● Requirements
Reproduce all entries precisely, down to the last character.

[begin Provided records]

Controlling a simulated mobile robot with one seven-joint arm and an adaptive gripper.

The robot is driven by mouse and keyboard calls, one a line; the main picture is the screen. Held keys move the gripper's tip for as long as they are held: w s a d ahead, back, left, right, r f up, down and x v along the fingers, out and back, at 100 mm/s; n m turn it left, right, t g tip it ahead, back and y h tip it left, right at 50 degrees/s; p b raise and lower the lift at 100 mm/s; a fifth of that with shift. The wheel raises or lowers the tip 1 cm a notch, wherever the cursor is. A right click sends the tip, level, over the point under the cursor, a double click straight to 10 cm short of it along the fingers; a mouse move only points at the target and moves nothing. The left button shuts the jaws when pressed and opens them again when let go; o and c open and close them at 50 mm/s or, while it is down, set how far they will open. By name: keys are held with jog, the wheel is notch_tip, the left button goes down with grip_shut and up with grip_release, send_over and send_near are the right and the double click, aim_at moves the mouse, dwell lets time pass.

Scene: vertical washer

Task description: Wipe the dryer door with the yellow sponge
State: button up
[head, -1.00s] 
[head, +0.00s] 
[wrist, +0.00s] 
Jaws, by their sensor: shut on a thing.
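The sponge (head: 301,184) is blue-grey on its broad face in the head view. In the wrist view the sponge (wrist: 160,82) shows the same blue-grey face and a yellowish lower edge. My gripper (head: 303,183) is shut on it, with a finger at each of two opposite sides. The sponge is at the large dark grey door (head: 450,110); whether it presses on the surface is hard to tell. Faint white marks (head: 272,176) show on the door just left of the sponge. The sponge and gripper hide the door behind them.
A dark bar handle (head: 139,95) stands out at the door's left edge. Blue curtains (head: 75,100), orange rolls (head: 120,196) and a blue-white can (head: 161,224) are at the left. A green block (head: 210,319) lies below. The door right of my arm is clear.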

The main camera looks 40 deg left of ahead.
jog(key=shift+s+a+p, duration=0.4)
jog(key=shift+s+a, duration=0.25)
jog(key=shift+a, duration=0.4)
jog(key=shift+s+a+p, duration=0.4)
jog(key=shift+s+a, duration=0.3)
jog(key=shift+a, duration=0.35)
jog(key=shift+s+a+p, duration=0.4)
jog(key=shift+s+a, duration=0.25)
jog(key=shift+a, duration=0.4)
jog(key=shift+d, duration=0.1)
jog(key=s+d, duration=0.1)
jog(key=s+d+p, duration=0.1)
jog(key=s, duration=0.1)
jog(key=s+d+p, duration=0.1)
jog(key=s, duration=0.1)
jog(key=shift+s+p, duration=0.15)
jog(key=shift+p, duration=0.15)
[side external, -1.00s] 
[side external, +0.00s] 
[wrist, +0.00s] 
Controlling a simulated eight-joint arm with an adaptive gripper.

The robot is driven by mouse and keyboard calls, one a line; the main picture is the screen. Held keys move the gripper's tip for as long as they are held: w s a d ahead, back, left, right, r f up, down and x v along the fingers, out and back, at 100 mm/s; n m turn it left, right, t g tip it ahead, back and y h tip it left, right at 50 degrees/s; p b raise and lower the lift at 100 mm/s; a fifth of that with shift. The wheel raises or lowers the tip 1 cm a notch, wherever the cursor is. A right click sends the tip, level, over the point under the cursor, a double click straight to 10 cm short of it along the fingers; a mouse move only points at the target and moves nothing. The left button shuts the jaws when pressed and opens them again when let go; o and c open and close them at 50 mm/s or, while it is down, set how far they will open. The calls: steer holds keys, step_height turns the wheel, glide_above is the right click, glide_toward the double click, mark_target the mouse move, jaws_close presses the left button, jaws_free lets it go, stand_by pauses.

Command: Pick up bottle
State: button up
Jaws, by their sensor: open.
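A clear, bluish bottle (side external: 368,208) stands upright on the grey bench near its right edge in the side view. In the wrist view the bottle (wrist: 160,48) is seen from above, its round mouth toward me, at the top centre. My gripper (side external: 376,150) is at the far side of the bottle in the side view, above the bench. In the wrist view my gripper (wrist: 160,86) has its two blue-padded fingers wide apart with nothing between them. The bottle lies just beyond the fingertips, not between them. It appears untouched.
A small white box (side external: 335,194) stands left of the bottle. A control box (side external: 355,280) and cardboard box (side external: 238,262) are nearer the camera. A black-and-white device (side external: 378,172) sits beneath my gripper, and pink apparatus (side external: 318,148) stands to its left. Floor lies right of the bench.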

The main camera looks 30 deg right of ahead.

[end Provided records]

● Written solution
Controlling a simulated mobile robot with one seven-joint arm and an adaptive gripper.

The robot is driven by mouse and keyboard calls, one a line; the main picture is the screen. Held keys move the gripper's tip for as long as they are held: w s a d ahead, back, left, right, r f up, down and x v along the fingers, out and back, at 100 mm/s; n m turn it left, right, t g tip it ahead, back and y h tip it left, right at 50 degrees/s; p b raise and lower the lift at 100 mm/s; a fifth of that with shift. The wheel raises or lowers the tip 1 cm a notch, wherever the cursor is. A right click sends the tip, level, over the point under the cursor, a double click straight to 10 cm short of it along the fingers; a mouse move only points at the target and moves nothing. The left button shuts the jaws when pressed and opens them again when let go; o and c open and close them at 50 mm/s or, while it is down, set how far they will open. By name: keys are held with jog, the wheel is notch_tip, the left button goes down with grip_shut and up with grip_release, send_over and send_near are the right and the double click, aim_at moves the mouse, dwell lets time pass.

Scene: vertical washer

Task description: Wipe the dryer door with the yellow sponge
State: button up
[head, -1.00s] 
[head, +0.00s] 
[wrist, +0.00s] 
Jaws, by their sensor: shut on a thing.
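The sponge (head: 301,184) is blue-grey on its broad face in the head view. In the wrist view the sponge (wrist: 160,82) shows the same blue-grey face and a yellowish lower edge. My gripper (head: 303,183) is shut on it, with a finger at each of two opposite sides. The sponge is at the large dark grey door (head: 450,110); whether it presses on the surface is hard to tell. Faint white marks (head: 272,176) show on the door just left of the sponge. The sponge and gripper hide the door behind them.
A dark bar handle (head: 139,95) stands out at the door's left edge. Blue curtains (head: 75,100), orange rolls (head: 120,196) and a blue-white can (head: 161,224) are at the left. A green block (head: 210,319) lies below. The door right of my arm is clear.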

The main camera looks 40 deg left of ahead.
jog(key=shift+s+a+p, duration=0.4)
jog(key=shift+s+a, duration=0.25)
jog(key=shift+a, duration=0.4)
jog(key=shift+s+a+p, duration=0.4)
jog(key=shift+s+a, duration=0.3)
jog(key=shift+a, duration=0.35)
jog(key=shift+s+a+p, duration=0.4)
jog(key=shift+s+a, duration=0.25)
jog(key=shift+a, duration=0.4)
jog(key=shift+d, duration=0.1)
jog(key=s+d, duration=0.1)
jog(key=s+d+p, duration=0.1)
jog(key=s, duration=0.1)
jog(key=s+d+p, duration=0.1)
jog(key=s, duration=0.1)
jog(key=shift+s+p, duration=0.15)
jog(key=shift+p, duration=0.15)
[side external, -1.00s] 
[side external, +0.00s] 
[wrist, +0.00s] 
Controlling a simulated eight-joint arm with an adaptive gripper.

The robot is driven by mouse and keyboard calls, one a line; the main picture is the screen. Held keys move the gripper's tip for as long as they are held: w s a d ahead, back, left, right, r f up, down and x v along the fingers, out and back, at 100 mm/s; n m turn it left, right, t g tip it ahead, back and y h tip it left, right at 50 degrees/s; p b raise and lower the lift at 100 mm/s; a fifth of that with shift. The wheel raises or lowers the tip 1 cm a notch, wherever the cursor is. A right click sends the tip, level, over the point under the cursor, a double click straight to 10 cm short of it along the fingers; a mouse move only points at the target and moves nothing. The left button shuts the jaws when pressed and opens them again when let go; o and c open and close them at 50 mm/s or, while it is down, set how far they will open. The calls: steer holds keys, step_height turns the wheel, glide_above is the right click, glide_toward the double click, mark_target the mouse move, jaws_close presses the left button, jaws_free lets it go, stand_by pauses.

Command: Pick up bottle
State: button up
Jaws, by their sensor: open.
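A clear, bluish bottle (side external: 368,208) stands upright on the grey bench near its right edge in the side view. In the wrist view the bottle (wrist: 160,48) is seen from above, its round mouth toward me, at the top centre. My gripper (side external: 376,150) is at the far side of the bottle in the side view, above the bench. In the wrist view my gripper (wrist: 160,86) has its two blue-padded fingers wide apart with nothing between them. The bottle lies just beyond the fingertips, not between them. It appears untouched.
A small white box (side external: 335,194) stands left of the bottle. A control box (side external: 355,280) and cardboard box (side external: 238,262) are nearer the camera. A black-and-white device (side external: 378,172) sits beneath my gripper, and pink apparatus (side external: 318,148) stands to its left. Floor lies right of the bench.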

The main camera looks 30 deg right of ahead.

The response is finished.